A word in your ear

John Corbett imageWhat’s your favourite word? Peerie? Scunner? Glaikit? Perhaps you prefer braw or bonny?

As far as Professor John Corbett is concerned, words speak louder than actions. Working with a team from the School of English and Scottish Language and Literature, the Professor of Applied Language Studies has recently completed the second stage of the SCOTS project (Scottish Corpus of Text & Speech), creating a digital collection of writing and speech from contemporary Scotland that contains more than 4 million words.

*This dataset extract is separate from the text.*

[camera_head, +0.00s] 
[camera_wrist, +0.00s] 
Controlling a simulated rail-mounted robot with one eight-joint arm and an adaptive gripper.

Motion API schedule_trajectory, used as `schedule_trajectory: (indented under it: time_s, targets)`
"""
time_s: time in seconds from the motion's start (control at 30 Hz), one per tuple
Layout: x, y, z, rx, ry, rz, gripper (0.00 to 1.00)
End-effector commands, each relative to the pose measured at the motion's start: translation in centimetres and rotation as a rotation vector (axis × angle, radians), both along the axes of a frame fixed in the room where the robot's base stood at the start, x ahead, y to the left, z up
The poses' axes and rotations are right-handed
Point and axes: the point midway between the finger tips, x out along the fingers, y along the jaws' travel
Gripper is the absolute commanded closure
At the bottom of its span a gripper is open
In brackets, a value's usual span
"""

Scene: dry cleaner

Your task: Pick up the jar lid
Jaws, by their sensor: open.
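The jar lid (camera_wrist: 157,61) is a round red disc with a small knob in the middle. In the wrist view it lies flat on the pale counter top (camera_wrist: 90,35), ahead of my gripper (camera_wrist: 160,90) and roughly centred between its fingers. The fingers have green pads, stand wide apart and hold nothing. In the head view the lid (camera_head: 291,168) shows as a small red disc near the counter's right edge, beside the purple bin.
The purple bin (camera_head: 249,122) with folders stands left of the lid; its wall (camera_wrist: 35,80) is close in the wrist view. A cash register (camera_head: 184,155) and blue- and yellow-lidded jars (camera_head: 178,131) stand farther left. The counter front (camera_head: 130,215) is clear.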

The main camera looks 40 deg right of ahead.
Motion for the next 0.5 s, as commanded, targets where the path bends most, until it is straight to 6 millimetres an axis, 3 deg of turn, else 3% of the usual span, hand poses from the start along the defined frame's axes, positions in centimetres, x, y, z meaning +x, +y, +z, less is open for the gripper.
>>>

The online corpus - the first large-scale project of its kind for Scotland - is searchable by word, author, gender and region and can offer up written and spoken examples of a host of ‘Scottish’, and not so ‘Scottish’ words at the touch of a button. According to Professor Corbett, it seeks to revolutionise our understanding of language use in Scotland.

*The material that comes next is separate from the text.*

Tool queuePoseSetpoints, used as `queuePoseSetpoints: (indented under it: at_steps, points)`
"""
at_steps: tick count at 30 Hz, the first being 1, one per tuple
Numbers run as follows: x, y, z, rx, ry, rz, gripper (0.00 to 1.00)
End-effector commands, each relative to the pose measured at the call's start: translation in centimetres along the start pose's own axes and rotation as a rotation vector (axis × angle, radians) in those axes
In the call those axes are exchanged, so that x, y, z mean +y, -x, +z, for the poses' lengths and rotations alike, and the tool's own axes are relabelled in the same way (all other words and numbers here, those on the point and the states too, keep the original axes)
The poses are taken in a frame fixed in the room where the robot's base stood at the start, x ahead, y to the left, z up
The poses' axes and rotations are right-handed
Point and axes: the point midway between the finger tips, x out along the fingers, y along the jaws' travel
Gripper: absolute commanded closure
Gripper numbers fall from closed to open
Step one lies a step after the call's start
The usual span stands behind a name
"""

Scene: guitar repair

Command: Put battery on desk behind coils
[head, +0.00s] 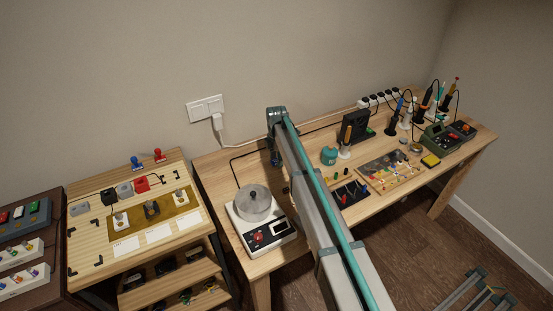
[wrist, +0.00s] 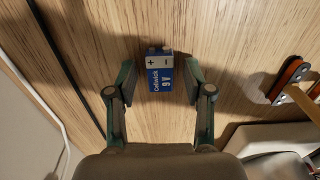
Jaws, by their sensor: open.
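A blue and white 9 V battery (wrist: 160,72) with plus and minus marks is on the wooden desk (wrist: 225,30) in the wrist view. My open gripper (wrist: 160,78) has one finger on each side of it, with a gap on both sides. In the head view my gripper (head: 276,158) is low over the back left of the long desk, and I cannot make out the battery there. An oval orange and black part (wrist: 291,74), possibly a coil, lies to the right in the wrist view. Its identity is unclear.
A white machine with a clear round bowl (head: 256,205) stands at the desk's front left. A dark cable (wrist: 62,70) runs left of the battery. A parts board (head: 390,172), a teal pot (head: 329,155) and several tools are to the right of my arm.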

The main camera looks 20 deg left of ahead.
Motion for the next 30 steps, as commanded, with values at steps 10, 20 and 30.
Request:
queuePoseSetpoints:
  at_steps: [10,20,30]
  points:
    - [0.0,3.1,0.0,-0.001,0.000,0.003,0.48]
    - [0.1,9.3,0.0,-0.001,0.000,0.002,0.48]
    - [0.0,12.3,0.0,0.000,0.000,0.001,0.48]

‘We are particularly proud of the speech element of it,’ he says. ‘We’ve got everything from spontaneous parent-child discourse and conversations between people of different ages and backgrounds to lectures and interviews in Scots and English with people like Ian Rankin.’

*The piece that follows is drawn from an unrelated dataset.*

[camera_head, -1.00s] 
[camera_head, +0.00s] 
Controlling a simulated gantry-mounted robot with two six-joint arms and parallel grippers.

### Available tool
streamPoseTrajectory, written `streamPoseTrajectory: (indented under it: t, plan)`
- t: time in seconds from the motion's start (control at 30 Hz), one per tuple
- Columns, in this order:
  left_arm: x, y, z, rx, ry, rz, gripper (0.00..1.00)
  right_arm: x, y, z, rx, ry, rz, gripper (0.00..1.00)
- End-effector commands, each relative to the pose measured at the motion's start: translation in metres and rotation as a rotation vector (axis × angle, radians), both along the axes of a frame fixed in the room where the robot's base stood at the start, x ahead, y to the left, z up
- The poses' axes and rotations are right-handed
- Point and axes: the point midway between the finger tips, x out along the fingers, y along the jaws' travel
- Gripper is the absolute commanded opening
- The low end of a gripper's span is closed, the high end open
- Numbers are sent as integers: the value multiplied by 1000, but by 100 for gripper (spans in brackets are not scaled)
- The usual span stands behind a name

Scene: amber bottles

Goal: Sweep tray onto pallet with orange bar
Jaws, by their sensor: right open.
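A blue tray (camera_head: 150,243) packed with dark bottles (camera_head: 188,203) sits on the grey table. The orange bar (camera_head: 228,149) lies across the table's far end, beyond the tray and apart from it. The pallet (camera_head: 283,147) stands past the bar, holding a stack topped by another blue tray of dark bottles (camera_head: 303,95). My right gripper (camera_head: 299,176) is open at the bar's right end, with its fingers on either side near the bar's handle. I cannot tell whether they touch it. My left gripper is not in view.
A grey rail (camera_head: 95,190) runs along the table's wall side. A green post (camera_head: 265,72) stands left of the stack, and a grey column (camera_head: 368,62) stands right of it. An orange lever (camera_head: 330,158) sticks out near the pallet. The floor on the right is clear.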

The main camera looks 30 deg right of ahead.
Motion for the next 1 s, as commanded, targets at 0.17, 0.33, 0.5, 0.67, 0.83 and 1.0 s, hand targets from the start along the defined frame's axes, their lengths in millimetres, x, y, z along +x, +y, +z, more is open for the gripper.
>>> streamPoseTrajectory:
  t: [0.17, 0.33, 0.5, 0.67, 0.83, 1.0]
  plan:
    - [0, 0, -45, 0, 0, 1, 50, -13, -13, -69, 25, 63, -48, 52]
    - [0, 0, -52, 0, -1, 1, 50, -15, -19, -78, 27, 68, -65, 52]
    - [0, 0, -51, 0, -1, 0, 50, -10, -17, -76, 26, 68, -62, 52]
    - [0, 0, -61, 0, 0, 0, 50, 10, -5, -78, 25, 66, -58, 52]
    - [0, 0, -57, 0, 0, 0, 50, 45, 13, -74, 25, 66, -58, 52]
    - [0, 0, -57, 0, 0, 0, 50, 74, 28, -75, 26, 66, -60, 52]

‘When I was rewriting a textbook that is used by the undergraduates at the University I was constantly surprised that things I thought were fairly obvious were actually not true. Until you can actually sit down with a lot of recordings of people talking like this and do a search, it’s very difficult to get hard statistical data.’ Professor John Corbett

Putting in a good word

Begun with finance from the Engineering and Physical Sciences Research Council as an initiative shared with the University of Edinburgh, in its latter stages SCOTS has been a Glasgow University project funded by the Arts and Humanities Research Council. The website recorded around a million hits in the month of August 2007.

Mr David Beavan, Computing Manager for the corpus, explains: ‘Although our target audience is linguists, the project has been immensely popular with the public because it gives access to all varieties of language in one place. I think that perhaps we have broken down some walls in terms of people seeing this kind of project as purely the preserve of academics. People look up their favourite words, and with four million online, there’s a good chance they can find them.’

A sibling project, the Corpus of Modern Scottish Writing, will take the corpus back to 1700 and look at writing until 1945, which is when SCOTS begins. This will allow users to trace changes in language between 1700 and the present day.